Ms. Buxbaum left PMK to join ID 11 years ago. “It was a much scrappier feel,” Ms. Buxbaum said of the contrast between ID and established public relations companies of the time.

By 2007, when Starbucks signed on for help with its new music business, ID was big enough to need management schooling. Ms. Bush and Ms. Buxbaum ultimately formed a corporate culture that has lofty ideals — every publicist is supposed to carry a card with principles for dealing openly and fairly. (They also have fussy rules like no BlackBerrys in meetings, and pen-clicking is a pet peeve.)

The expansion led Ms. Bush to Warner, which hired her in late 2007 for a very specific job: to contain Nikki Finke, the Hollywood blogger known for cutthroat tactics. Ms. Finke’s Deadline.com had written bitingly of Jeff Robinov, president of the Warner Brothers Picture Group.

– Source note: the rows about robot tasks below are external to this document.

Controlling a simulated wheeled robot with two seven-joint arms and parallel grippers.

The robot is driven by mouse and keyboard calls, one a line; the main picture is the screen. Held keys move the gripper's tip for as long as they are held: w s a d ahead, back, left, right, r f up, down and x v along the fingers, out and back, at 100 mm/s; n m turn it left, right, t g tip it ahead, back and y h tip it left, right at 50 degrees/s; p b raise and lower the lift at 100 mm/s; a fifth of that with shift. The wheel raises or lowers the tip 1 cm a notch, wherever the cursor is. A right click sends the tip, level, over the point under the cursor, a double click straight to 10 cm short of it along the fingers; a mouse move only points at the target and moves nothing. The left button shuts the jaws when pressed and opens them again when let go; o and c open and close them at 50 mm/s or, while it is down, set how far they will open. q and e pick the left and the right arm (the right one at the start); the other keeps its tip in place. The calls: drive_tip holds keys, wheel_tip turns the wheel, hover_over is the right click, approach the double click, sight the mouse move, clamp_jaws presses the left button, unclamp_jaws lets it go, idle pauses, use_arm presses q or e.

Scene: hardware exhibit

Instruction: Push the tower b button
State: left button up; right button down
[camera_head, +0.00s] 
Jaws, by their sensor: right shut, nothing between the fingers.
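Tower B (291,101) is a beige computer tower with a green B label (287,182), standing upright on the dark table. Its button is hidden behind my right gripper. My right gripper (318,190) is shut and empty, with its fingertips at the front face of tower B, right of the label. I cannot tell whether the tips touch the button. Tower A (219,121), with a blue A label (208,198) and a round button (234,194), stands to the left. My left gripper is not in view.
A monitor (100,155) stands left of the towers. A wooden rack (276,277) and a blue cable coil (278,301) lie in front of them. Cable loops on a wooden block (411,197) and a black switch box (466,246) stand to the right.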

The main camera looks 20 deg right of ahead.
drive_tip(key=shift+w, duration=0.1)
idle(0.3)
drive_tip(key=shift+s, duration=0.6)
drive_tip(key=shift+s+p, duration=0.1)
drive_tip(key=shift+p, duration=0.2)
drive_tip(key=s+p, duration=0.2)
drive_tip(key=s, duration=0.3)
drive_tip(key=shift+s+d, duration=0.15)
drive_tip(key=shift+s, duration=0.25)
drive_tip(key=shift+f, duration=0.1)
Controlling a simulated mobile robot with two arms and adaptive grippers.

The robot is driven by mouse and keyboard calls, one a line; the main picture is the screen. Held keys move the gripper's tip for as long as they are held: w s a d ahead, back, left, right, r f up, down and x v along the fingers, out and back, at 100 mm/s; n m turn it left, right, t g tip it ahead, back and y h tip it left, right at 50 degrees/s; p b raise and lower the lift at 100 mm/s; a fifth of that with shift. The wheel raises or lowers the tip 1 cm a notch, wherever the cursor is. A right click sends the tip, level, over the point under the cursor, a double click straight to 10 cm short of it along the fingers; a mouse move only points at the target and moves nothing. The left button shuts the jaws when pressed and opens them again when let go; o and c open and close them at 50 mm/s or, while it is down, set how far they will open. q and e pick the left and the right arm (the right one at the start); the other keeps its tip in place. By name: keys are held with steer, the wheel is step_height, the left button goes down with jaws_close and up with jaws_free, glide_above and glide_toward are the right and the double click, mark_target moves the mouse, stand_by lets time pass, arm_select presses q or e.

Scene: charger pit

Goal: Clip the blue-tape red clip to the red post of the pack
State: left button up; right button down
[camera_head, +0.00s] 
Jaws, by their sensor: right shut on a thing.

As Ms. Bush came on board, however, the tenor of Ms. Finke’s coverage started to change. Ms. Bush insisted that the studio work harder to engage Ms. Finke. Warner news started to show up on Deadline first. At Warner, which has since deployed Ms. Bush on multiple fires (including Charlie Sheen), the publicist has become known by a nickname: the Nikki Whisperer.

There have been collisions. One occurred in Oscar season, when ID was part of the team behind “The King’s Speech.” The company also represented several actors in “The Social Network,” a chief rival in the awards race, as well as Sean Parker, an Internet mogul who was portrayed unflatteringly in the movie.

When ID, at Mr. Parker’s behest, according to Ms. Bush, began circulating copies of a book that was being used to question the veracity of “The Social Network” — Scott Rudin, the film’s producer, confronted Ms. Bush. He accused ID, Ms. Bush said, of working to undermine his movie on behalf of “The King’s Speech.” (Mr. Rudin said, “I have nothing to say about Kelly Bush.”)

“The King’s Speech,” of course, won the best picture Oscar. Ms. Bush ended the run-in, she said, by sending Mr. Rudin a dartboard. “My note said I was glad not to be his target anymore.”